# Exercise directions:
Look below for the line that contains "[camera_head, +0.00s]", then quote it and all the lines after it, exactly, with the pictures left out.

# Recorded information:

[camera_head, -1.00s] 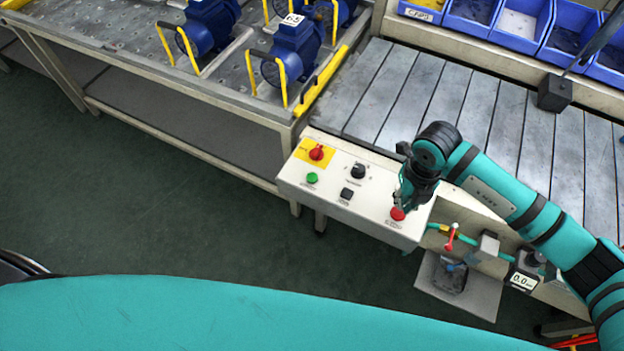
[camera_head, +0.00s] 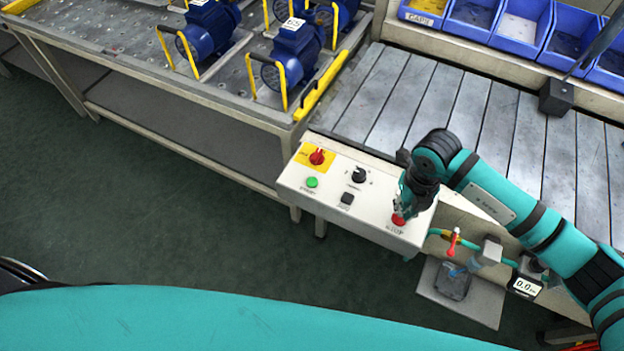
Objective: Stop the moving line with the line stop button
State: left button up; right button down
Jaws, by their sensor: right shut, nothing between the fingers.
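A pale control panel (camera_head: 330,200) stands at the near edge of the slatted line (camera_head: 465,105). At its right end is a red push button (camera_head: 398,221), whose small label I cannot read. My right gripper (camera_head: 401,211) is shut and empty, pointing down at this red button. Its fingertips cover the button's upper part; whether they touch or press it I cannot tell. My left gripper is out of view.
A table (camera_head: 130,62) with blue pumps (camera_head: 294,48) in yellow-handled holders is at the upper left. Blue bins (camera_head: 470,18) line the far side of the line. A red-handled valve (camera_head: 453,242) and a small display (camera_head: 526,286) are right of the panel, below my arm.

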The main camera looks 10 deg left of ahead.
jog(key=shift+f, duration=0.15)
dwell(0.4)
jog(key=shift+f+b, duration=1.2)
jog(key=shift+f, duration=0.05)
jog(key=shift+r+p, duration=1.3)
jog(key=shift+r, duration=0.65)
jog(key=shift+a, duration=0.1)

# Expected answer:
[camera_head, +0.00s] 
Objective: Stop the moving line with the line stop button
State: left button up; right button down
Jaws, by their sensor: right shut, nothing between the fingers.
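A pale control panel (camera_head: 330,200) stands at the near edge of the slatted line (camera_head: 465,105). At its right end is a red push button (camera_head: 398,221), whose small label I cannot read. My right gripper (camera_head: 401,211) is shut and empty, pointing down at this red button. Its fingertips cover the button's upper part; whether they touch or press it I cannot tell. My left gripper is out of view.
A table (camera_head: 130,62) with blue pumps (camera_head: 294,48) in yellow-handled holders is at the upper left. Blue bins (camera_head: 470,18) line the far side of the line. A red-handled valve (camera_head: 453,242) and a small display (camera_head: 526,286) are right of the panel, below my arm.

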The main camera looks 10 deg left of ahead.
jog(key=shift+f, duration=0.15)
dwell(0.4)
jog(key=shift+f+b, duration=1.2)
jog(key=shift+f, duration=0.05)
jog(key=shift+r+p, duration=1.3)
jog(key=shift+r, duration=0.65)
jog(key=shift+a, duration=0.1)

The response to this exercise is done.